● **GIVEN REQUEST**
Quote every line from the top of the listing down to and including the line that contains "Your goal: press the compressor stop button".

● **SUPPLIED RECORDS**
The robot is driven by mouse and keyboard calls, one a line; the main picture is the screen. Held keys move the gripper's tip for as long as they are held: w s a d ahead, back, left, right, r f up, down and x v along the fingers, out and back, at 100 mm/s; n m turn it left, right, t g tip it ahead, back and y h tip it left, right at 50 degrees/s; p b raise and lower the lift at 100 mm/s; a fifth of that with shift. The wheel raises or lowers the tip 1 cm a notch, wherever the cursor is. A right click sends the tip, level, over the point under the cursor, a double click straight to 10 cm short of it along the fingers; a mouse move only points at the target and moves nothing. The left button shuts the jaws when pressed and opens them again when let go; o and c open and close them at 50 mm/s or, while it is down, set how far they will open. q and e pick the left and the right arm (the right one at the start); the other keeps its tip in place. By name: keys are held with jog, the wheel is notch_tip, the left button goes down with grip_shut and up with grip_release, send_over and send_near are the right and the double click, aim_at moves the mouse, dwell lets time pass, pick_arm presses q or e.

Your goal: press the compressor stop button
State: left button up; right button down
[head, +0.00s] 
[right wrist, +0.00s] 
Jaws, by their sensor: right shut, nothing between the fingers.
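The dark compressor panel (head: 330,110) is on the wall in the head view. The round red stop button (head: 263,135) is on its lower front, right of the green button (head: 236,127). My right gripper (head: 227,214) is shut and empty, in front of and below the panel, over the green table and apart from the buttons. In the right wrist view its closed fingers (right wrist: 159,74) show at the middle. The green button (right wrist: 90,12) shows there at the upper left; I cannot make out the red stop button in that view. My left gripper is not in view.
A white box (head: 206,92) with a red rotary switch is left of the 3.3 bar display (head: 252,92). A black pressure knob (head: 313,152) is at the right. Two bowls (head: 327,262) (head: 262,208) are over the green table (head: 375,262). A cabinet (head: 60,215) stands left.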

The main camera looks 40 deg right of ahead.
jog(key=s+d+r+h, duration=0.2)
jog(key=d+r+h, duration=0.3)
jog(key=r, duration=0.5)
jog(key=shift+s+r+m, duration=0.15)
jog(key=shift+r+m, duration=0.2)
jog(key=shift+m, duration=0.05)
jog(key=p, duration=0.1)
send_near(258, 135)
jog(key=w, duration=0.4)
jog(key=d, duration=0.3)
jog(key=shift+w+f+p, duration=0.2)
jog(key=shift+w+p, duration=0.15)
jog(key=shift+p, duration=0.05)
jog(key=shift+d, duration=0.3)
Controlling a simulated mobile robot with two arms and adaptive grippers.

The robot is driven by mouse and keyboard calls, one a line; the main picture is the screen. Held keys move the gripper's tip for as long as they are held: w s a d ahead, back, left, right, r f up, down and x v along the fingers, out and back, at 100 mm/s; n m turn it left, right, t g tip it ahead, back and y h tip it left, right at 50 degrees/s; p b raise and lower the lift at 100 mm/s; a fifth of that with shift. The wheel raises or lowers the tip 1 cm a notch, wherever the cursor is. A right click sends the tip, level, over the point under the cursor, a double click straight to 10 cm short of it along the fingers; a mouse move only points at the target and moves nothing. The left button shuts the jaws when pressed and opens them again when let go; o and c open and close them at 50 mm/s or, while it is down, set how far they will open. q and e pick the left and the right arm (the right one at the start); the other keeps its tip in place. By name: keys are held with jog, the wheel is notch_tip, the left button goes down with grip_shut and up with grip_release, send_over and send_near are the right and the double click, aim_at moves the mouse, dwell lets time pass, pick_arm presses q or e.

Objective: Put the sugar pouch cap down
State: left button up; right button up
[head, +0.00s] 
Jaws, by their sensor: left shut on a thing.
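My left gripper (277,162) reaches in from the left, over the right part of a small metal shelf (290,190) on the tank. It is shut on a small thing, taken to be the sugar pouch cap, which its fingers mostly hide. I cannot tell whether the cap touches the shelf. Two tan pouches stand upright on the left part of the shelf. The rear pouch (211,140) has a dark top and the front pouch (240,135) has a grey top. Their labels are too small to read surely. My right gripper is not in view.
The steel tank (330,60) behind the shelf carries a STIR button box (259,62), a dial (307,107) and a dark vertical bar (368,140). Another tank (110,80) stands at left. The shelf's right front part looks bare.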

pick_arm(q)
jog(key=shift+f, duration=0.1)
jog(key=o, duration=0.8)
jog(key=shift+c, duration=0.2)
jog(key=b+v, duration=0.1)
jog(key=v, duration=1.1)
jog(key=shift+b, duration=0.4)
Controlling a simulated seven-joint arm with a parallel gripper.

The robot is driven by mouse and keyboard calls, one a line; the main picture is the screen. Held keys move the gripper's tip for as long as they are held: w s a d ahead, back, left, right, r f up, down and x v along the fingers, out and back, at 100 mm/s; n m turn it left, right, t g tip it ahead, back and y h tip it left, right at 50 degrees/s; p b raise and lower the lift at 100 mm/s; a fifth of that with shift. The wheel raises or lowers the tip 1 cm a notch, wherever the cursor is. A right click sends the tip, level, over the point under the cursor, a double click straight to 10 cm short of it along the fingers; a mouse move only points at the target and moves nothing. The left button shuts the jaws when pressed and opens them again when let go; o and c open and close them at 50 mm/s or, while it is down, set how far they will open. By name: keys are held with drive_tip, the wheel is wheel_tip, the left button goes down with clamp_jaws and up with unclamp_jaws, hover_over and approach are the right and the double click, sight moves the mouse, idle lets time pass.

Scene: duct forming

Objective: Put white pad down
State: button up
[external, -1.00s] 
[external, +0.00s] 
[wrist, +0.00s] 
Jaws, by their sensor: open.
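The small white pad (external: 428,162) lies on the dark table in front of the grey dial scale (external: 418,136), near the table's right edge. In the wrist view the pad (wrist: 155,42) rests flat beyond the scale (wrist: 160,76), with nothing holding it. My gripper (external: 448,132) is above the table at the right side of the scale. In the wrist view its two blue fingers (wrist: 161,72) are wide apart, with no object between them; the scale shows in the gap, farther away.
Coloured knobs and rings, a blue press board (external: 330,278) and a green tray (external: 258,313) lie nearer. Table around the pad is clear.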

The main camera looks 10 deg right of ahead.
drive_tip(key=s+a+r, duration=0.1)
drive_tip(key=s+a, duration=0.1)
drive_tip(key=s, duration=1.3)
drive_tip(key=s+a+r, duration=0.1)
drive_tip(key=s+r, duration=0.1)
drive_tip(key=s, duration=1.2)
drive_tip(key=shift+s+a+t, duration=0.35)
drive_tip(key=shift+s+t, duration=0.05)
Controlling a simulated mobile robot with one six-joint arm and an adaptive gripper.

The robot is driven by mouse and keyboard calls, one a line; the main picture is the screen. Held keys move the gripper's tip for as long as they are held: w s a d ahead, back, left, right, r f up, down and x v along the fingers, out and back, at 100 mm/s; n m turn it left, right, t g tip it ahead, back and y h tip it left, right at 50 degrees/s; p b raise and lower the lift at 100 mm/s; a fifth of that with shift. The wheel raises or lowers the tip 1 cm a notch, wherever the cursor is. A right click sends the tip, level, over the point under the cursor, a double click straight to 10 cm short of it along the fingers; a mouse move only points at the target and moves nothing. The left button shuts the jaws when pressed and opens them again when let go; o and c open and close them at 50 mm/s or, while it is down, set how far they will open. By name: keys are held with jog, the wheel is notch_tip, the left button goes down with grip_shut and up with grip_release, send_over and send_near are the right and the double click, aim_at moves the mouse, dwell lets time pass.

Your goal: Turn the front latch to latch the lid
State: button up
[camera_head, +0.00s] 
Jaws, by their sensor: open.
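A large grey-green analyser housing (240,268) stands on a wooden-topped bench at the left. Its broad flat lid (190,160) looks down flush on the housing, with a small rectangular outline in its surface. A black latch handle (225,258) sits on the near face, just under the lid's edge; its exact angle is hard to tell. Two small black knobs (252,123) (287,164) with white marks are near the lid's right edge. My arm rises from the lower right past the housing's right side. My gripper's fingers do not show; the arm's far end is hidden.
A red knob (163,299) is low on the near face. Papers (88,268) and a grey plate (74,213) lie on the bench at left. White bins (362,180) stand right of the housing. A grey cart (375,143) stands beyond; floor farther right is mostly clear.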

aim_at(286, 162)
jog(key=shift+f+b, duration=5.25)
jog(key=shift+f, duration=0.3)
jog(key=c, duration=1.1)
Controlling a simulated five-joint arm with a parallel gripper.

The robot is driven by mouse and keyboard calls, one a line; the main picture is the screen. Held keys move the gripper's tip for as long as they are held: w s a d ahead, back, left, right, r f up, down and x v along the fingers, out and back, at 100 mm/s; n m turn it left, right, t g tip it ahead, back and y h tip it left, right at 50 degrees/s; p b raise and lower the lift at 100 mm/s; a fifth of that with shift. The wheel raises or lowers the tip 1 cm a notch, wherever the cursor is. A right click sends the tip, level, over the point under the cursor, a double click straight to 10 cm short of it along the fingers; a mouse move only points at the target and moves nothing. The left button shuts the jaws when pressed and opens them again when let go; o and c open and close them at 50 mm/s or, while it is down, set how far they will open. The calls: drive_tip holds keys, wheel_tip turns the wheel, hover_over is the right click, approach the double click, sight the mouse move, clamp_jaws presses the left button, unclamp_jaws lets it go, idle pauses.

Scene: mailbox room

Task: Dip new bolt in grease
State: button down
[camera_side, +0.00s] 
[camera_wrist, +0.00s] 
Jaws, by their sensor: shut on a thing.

● **EXERCISE OUTPUT**
The robot is driven by mouse and keyboard calls, one a line; the main picture is the screen. Held keys move the gripper's tip for as long as they are held: w s a d ahead, back, left, right, r f up, down and x v along the fingers, out and back, at 100 mm/s; n m turn it left, right, t g tip it ahead, back and y h tip it left, right at 50 degrees/s; p b raise and lower the lift at 100 mm/s; a fifth of that with shift. The wheel raises or lowers the tip 1 cm a notch, wherever the cursor is. A right click sends the tip, level, over the point under the cursor, a double click straight to 10 cm short of it along the fingers; a mouse move only points at the target and moves nothing. The left button shuts the jaws when pressed and opens them again when let go; o and c open and close them at 50 mm/s or, while it is down, set how far they will open. q and e pick the left and the right arm (the right one at the start); the other keeps its tip in place. By name: keys are held with jog, the wheel is notch_tip, the left button goes down with grip_shut and up with grip_release, send_over and send_near are the right and the double click, aim_at moves the mouse, dwell lets time pass, pick_arm presses q or e.

Your goal: press the compressor stop button

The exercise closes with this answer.